What Law Firm CFOs (should) do at Month-end

The month ends.
One way to play it:
  • I’m in charge of financial reporting, so I distribute the usual monthly reports:
    • income statement, balance sheet, cash flow statement; and
    • various time, billing, collections, realization, WIP and AR reports.
  • The partners (may) give the reports a perfunctory look; maybe I get a question or two, three at the most.
Meanwhile, in an alternative universe (not so far, far away):
  • Because I am in charge of financial reporting, I sport my metaphorical journalist’s cap, and I report. Atop the standard financial reports is a brief financial memo discussing the interesting, newsworthy numbers and their relationships with other data. Divided into 5 or 6 sections with text and charts, the memo follows the threads of the key performance numbers – the good, the could-be-better, and not-so-great figures and trends buried within the tsunami of data churned out from our accounting system each month.
  • Because I am in charge of financial reporting, like a journalist, I report in narrative form what the numbers are and where they might take us, as in: All the Financial News That’s Fit to Print.
Numbers have great stories to tell, but numbers cannot speak for themselves. The data needs a narrator’s voice to provide context, to separate the important figures from the chaff, and to illustrate how various numbers are interconnected. Narration brings the numbers into focus and provides clarity from an otherwise complex fog of columns and rows of data. Law firm CFOs who circulate financial reports without narrative squander a singular opportunity to communicate with the lawyers and to frame the story they are about to read. Financial storytelling, especially to an audience of lawyers, requires:
  • a concise narrative framework,
  • an informed point of view from a persuasive narrator, and
  • an understanding that the lawyers drive the data not the other way around.
Because numbers alone are seldom persuasive, heady law firm CFOs employ drama, like a John Grisham novel, to tell a story in three acts, complete with a sympathetic hero, a compelling storyline, and a mighty challenge to overcome.
  • Act I, the opening narration, introduces the protagonist (the firm), and establishes the plot:  Will the firm achieve its quest for increased profitability?
  • Act II is the messy part, where the protagonist encounters various challenges in the form of adverse data likely to impede the hero’s quest.
  • Act III is where the storyteller resolves the dramatic tension by stating, “together, we address A, B and C to solve the problems and achieve success.”
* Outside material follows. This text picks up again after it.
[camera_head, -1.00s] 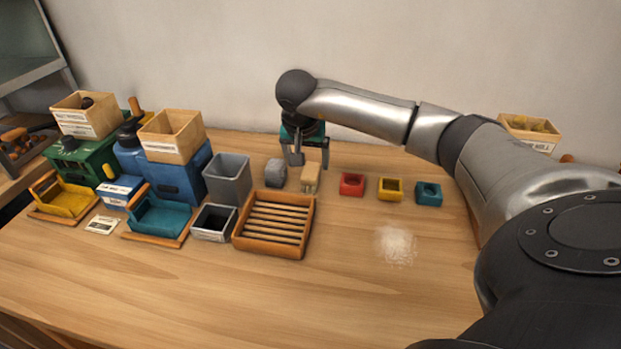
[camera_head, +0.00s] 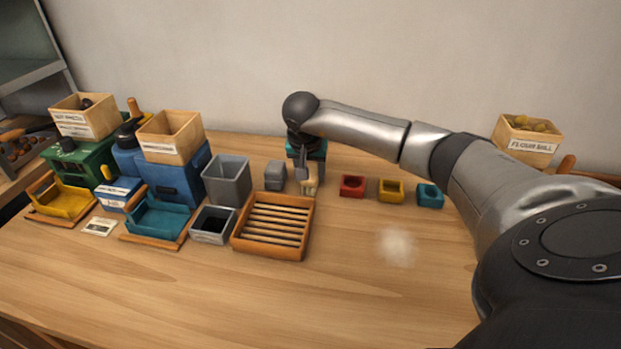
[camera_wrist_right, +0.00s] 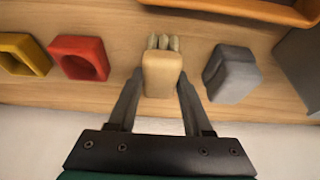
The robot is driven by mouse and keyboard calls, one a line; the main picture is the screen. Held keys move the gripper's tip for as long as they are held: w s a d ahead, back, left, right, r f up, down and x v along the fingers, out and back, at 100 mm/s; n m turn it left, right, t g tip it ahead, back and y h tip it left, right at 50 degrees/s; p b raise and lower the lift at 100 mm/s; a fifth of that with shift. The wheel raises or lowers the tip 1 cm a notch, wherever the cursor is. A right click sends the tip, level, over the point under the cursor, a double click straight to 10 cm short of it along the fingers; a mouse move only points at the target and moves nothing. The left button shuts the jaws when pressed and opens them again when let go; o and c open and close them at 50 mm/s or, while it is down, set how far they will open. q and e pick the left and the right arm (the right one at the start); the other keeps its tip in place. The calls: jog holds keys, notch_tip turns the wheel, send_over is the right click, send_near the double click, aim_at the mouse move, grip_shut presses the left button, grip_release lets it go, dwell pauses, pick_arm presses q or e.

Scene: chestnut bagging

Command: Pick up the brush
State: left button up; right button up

Lawyers are suckers for a great story. They are trained to construct narratives from cold sets of facts to inform and persuade judges and juries. Law Firm CFOs should use those same techniques in order to talk with lawyers in their native tongue – the persuasive narrative. 

Financial reporting done well is more than reports and spreadsheets. It requires written, spoken and non-verbal communication skills to inform, instruct, and persuade. The objective is to ensure the lawyers understand the numbers as well as you do. It is in this manner that the law firm CFO contributes to the firm’s profitability without ever recording a single billable hour.